WHAT THE TASK ASKS:
Reproduce exactly the lines from the one containing "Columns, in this" down to the one containing "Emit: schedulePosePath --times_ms", including both of those lines, and nothing else.
---------- RECORDS PROVIDED
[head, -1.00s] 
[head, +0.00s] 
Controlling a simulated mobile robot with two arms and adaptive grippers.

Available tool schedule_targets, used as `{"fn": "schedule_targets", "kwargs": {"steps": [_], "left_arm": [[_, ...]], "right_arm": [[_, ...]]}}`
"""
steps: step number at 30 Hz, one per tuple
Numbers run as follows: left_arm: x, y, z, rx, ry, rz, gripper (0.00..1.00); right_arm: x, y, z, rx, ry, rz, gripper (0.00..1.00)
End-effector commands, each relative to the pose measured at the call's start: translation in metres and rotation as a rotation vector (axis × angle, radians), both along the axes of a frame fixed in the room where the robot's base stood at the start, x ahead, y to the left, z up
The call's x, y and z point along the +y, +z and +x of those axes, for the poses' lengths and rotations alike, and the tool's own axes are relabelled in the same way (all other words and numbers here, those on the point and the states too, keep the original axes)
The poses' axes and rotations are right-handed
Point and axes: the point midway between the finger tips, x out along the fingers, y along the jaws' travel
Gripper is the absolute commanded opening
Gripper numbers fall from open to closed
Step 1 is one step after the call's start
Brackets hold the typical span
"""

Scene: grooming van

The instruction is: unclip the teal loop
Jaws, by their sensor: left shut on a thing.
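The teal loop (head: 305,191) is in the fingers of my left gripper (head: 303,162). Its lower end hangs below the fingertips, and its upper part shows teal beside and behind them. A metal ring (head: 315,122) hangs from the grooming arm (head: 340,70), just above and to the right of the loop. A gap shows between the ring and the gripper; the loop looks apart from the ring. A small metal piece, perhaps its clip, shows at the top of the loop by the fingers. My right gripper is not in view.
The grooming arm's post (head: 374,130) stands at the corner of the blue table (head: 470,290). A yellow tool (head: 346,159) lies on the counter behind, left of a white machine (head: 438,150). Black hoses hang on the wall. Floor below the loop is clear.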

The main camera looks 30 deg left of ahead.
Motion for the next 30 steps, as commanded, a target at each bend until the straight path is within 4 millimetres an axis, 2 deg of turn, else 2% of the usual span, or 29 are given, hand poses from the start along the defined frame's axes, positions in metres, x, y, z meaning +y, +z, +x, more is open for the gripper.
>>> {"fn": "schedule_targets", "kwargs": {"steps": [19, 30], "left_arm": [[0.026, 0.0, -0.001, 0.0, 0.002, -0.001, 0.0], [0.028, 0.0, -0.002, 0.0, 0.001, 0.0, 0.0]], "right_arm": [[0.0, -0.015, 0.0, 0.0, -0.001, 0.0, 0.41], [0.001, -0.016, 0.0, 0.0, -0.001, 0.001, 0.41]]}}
--------------------
---------- RECORDS PROVIDED
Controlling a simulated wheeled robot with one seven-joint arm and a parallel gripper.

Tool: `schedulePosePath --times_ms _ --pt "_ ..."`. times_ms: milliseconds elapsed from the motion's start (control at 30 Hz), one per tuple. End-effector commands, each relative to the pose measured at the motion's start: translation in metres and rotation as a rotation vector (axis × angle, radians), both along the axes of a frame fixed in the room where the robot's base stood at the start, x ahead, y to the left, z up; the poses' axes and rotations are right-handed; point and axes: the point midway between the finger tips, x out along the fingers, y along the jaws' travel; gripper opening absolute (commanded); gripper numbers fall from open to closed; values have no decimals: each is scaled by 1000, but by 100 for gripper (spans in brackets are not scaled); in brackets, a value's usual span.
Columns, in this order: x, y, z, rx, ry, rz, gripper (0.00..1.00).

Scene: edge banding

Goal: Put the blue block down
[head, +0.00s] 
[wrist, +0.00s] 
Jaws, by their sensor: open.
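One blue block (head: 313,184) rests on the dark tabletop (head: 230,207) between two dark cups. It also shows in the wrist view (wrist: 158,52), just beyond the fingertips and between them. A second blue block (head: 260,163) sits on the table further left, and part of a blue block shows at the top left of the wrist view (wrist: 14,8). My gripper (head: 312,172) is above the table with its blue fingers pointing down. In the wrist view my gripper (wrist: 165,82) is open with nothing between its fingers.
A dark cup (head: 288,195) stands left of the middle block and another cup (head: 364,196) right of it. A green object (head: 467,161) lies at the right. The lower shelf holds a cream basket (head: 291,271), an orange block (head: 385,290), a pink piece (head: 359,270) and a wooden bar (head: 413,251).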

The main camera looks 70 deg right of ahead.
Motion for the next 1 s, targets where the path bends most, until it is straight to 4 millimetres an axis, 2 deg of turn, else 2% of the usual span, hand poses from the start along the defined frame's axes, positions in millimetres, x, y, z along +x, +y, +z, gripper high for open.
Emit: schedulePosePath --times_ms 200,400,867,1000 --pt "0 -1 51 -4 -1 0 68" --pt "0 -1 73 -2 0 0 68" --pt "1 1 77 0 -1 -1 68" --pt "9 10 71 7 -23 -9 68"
--------------------
TASK RESULT:
Columns, in this order: x, y, z, rx, ry, rz, gripper (0.00..1.00).

Scene: edge banding

Goal: Put the blue block down
[head, +0.00s] 
[wrist, +0.00s] 
Jaws, by their sensor: open.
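One blue block (head: 313,184) rests on the dark tabletop (head: 230,207) between two dark cups. It also shows in the wrist view (wrist: 158,52), just beyond the fingertips and between them. A second blue block (head: 260,163) sits on the table further left, and part of a blue block shows at the top left of the wrist view (wrist: 14,8). My gripper (head: 312,172) is above the table with its blue fingers pointing down. In the wrist view my gripper (wrist: 165,82) is open with nothing between its fingers.
A dark cup (head: 288,195) stands left of the middle block and another cup (head: 364,196) right of it. A green object (head: 467,161) lies at the right. The lower shelf holds a cream basket (head: 291,271), an orange block (head: 385,290), a pink piece (head: 359,270) and a wooden bar (head: 413,251).

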The main camera looks 70 deg right of ahead.
Motion for the next 1 s, targets where the path bends most, until it is straight to 4 millimetres an axis, 2 deg of turn, else 2% of the usual span, hand poses from the start along the defined frame's axes, positions in millimetres, x, y, z along +x, +y, +z, gripper high for open.
Emit: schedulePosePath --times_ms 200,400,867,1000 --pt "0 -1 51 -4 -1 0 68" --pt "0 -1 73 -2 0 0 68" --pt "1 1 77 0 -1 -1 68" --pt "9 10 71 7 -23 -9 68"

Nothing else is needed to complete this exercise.